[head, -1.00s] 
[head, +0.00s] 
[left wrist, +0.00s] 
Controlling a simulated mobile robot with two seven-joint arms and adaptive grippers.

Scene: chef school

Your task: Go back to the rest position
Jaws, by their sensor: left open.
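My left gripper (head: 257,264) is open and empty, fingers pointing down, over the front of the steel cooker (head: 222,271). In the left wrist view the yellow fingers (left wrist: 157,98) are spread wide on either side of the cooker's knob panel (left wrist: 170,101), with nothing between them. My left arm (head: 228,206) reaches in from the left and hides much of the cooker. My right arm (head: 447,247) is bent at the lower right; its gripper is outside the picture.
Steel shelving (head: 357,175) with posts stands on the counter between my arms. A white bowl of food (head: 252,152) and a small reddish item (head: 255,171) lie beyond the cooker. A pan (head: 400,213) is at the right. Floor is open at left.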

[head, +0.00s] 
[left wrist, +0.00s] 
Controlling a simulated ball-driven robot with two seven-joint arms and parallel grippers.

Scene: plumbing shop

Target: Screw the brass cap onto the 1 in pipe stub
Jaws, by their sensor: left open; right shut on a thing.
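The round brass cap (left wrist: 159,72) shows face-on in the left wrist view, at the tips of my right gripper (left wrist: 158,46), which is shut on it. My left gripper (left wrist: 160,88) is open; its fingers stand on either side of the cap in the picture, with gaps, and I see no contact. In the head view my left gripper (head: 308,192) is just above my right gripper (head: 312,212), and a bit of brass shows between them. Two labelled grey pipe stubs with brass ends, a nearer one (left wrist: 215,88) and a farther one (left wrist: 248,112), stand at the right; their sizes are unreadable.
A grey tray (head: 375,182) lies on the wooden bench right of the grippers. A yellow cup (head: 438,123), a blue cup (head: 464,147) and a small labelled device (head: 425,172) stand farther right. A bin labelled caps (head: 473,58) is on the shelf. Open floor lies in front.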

──────────────────────────────

What is the number of lines above that contain the string "joint"? Answer with the number alone.

# In response:
2